Puerto Rico, officially the Commonwealth of Puerto Rico is a Caribbean island and unincorporated territory of the United States. It is located in the northeast Caribbean Sea, approximately 1,000 miles southeast of Miami, Florida.
The Commonwealth is an archipelago among the Greater Antilles located between the Dominican Republic and the U.S. Virgin Islands; it includes the eponymous main island and several smaller islands, such as Mona, Culebra, and Vieques. It has roughly 3.2 million residents, and its capital and most populous city is San Juan. Spanish and English are the official languages of the executive branch of government, though Spanish predominates.
Originally populated by the indigenous Taíno people, Puerto Rico was colonized by Spain following the arrival of Christopher Columbus in 1493. It was contested by other European powers, but remained a Spanish possession for the next four centuries. Spanish rule led to the displacement and assimilation of the native population, the forced migration of African slaves, and settlement primarily from the Canary Islands and Andalusia. Within the Spanish Empire, Puerto Rico played a secondary but strategic role compared to wealthier colonies like Peru and New Spain. By the late 19th century, a distinct Puerto Rican identity began to emerge, centered around a fusion of indigenous, African, and European elements. In 1898, following the Spanish–American War, the United States acquired Puerto Rico.
Puerto Ricans have been U.S. citizens since 1917, and can move freely between the island and the mainland. However, as residents of an unincorporated territory, American citizens of Puerto Rico are disenfranchised at the national level, do not vote for the president or vice president, and generally do not pay federal income tax. However, in addition to the other four territories which send non-voting representatives to Congress, they do participate in presidential primaries. As it is not a state, Puerto Rico does not have a vote in the U.S. Congress, which governs it under the Puerto Rico Federal Relations Act of 1950. Puerto Rico is represented federally solely by one non-voting member of the House called a Resident Commissioner.
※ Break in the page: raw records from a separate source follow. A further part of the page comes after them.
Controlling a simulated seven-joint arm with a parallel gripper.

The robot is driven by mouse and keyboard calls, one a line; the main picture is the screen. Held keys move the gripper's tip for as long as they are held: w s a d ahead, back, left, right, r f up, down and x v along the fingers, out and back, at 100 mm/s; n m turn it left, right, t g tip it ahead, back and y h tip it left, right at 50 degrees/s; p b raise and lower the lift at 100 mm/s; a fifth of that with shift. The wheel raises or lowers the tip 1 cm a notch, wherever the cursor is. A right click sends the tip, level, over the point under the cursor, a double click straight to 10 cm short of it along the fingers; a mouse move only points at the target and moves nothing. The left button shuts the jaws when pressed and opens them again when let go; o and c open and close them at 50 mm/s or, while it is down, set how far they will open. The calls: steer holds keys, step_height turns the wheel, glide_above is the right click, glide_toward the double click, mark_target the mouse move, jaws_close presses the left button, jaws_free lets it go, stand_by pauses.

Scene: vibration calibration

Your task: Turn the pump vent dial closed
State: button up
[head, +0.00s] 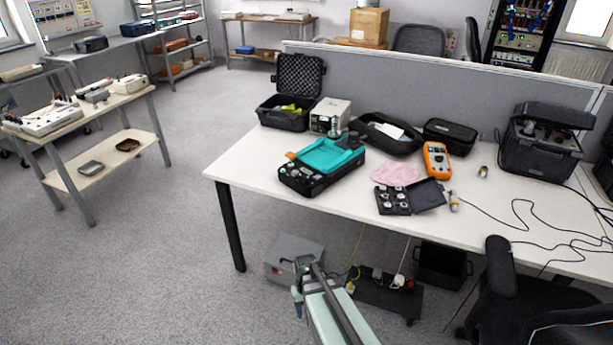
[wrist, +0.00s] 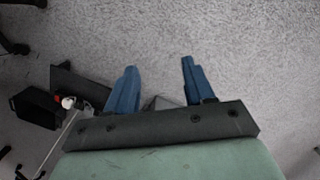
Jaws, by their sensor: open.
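My gripper (wrist: 160,64) shows in the wrist view with its two blue fingers spread apart and nothing between them. It points down at bare grey floor. I cannot pick out the pump vent dial in either view. A small beige instrument box (head: 330,114) stands at the back left of the white table. A grey box (head: 294,258) sits on the floor under the table; I cannot tell whether either is the pump.
The white table (head: 262,180) holds a black case with a teal top (head: 322,164), an open foam-lined case (head: 292,97), an orange multimeter (head: 436,160) and a large black case (head: 540,150). A black chair (head: 500,285) stands front right.

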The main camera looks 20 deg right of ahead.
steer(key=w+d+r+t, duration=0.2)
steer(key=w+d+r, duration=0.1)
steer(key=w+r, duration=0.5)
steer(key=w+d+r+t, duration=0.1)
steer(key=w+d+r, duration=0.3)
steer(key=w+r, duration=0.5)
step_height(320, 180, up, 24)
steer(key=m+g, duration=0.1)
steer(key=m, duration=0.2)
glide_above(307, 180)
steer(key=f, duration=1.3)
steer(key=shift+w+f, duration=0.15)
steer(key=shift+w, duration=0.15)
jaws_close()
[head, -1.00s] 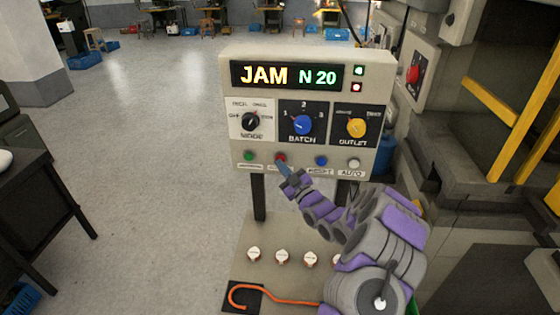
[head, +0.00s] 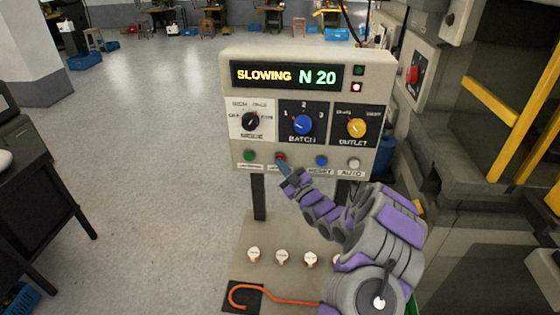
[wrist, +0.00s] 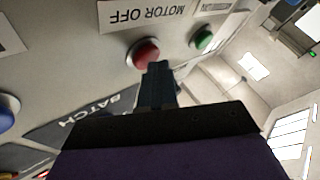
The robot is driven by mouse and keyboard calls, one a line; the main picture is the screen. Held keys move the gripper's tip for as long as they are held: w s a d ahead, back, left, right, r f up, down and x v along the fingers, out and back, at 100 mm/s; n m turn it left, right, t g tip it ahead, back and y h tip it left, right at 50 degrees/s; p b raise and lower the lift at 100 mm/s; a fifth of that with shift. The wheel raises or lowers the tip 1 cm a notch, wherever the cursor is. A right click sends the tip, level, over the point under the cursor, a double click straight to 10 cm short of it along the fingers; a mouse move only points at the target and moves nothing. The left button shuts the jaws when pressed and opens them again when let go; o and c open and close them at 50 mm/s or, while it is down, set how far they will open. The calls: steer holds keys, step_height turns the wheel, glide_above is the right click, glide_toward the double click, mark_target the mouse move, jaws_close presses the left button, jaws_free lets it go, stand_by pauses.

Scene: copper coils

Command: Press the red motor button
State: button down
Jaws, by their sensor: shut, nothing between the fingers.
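The control box (head: 385,72) stands in front of me, with a row of small buttons along its lower edge. The red button (head: 281,157) is second from the left, and my fingertips partly cover it. In the wrist view the red button (wrist: 143,54) sits beside a label reading MOTOR OFF. My gripper (head: 284,167) is shut and empty. Its tips (wrist: 157,68) overlap the lower right of the red button in the wrist view and look to be at or touching it; how far it is pressed I cannot tell. The display (head: 290,76) reads SLOWING N 20.
Green (head: 249,156), blue (head: 321,160) and white (head: 354,163) buttons share the row. Above are the MODE (head: 250,121), BATCH (head: 303,124) and OUTLET (head: 356,127) knobs. An orange hook (head: 270,297) lies below. Machinery stands at the right; open floor lies left.

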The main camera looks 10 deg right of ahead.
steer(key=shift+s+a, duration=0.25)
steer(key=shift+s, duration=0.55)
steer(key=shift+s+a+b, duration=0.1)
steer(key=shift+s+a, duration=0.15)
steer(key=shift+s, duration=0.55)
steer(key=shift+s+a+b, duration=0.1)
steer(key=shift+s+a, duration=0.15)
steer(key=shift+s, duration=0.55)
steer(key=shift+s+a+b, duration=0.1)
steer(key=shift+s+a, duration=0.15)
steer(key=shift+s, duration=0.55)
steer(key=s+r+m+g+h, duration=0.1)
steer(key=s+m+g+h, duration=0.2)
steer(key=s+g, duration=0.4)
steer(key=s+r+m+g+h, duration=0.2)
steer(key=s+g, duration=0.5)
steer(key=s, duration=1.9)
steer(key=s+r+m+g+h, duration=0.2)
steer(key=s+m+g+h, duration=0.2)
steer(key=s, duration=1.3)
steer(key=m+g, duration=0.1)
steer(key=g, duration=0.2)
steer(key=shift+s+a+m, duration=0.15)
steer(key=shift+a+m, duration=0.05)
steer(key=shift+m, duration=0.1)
The U.S. Congress approved a local constitution in 1952, allowing U.S. citizens residing on the Island to elect a governor. Puerto Rico's current and future political status has consistently been a matter of significant debate.
Beginning in the mid-20th century, the U.S. government, together with the Puerto Rico Industrial Development Company, launched a series of economic projects to develop Puerto Rico into an industrial high-income economy. It is classified by the International Monetary Fund as a developed jurisdiction with an advanced, high-income economy; it ranks 40th on the Human Development Index. The main drivers of Puerto Rico's economy are manufacturing followed by the service industry.